- **WRITTEN INSTRUCTION**: Quote, please, the line with "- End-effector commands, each", the line with "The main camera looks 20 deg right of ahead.", and every line between them, exactly and with nothing else.

━━━━━ DATASET SECTION ━━━━━

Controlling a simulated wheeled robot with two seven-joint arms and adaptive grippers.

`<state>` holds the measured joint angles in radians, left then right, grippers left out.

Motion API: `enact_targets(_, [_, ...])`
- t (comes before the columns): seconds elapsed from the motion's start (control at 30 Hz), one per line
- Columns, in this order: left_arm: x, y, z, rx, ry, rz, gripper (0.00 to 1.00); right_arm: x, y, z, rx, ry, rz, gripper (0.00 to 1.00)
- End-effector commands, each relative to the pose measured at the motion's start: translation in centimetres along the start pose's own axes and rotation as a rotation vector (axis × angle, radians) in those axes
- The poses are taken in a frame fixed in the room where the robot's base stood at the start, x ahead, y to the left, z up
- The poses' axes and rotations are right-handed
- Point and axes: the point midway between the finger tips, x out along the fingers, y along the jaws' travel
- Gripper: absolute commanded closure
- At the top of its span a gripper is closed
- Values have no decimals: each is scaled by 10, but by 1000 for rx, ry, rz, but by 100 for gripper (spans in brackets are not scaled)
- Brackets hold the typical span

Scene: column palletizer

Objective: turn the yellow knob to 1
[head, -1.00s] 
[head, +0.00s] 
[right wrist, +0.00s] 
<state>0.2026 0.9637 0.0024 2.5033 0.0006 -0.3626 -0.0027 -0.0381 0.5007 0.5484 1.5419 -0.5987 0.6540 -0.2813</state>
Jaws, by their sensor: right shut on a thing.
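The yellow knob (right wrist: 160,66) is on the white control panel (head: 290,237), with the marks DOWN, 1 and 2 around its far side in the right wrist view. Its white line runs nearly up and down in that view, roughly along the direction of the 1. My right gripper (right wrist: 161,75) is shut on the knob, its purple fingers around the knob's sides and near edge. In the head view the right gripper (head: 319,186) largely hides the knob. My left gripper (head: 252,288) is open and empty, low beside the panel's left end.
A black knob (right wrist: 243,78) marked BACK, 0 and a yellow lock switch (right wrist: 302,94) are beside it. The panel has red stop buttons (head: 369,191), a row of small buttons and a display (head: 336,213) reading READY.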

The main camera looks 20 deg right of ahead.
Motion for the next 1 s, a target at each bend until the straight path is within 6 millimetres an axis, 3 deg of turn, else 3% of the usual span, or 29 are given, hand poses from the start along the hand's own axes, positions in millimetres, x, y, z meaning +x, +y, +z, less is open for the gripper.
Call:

━━━━━

- **SOLUTION**:
- End-effector commands, each relative to the pose measured at the motion's start: translation in centimetres along the start pose's own axes and rotation as a rotation vector (axis × angle, radians) in those axes
- The poses are taken in a frame fixed in the room where the robot's base stood at the start, x ahead, y to the left, z up
- The poses' axes and rotations are right-handed
- Point and axes: the point midway between the finger tips, x out along the fingers, y along the jaws' travel
- Gripper: absolute commanded closure
- At the top of its span a gripper is closed
- Values have no decimals: each is scaled by 10, but by 1000 for rx, ry, rz, but by 100 for gripper (spans in brackets are not scaled)
- Brackets hold the typical span

Scene: column palletizer

Objective: turn the yellow knob to 1
[head, -1.00s] 
[head, +0.00s] 
[right wrist, +0.00s] 
<state>0.2026 0.9637 0.0024 2.5033 0.0006 -0.3626 -0.0027 -0.0381 0.5007 0.5484 1.5419 -0.5987 0.6540 -0.2813</state>
Jaws, by their sensor: right shut on a thing.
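The yellow knob (right wrist: 160,66) is on the white control panel (head: 290,237), with the marks DOWN, 1 and 2 around its far side in the right wrist view. Its white line runs nearly up and down in that view, roughly along the direction of the 1. My right gripper (right wrist: 161,75) is shut on the knob, its purple fingers around the knob's sides and near edge. In the head view the right gripper (head: 319,186) largely hides the knob. My left gripper (head: 252,288) is open and empty, low beside the panel's left end.
A black knob (right wrist: 243,78) marked BACK, 0 and a yellow lock switch (right wrist: 302,94) are beside it. The panel has red stop buttons (head: 369,191), a row of small buttons and a display (head: 336,213) reading READY.

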The main camera looks 20 deg right of ahead.

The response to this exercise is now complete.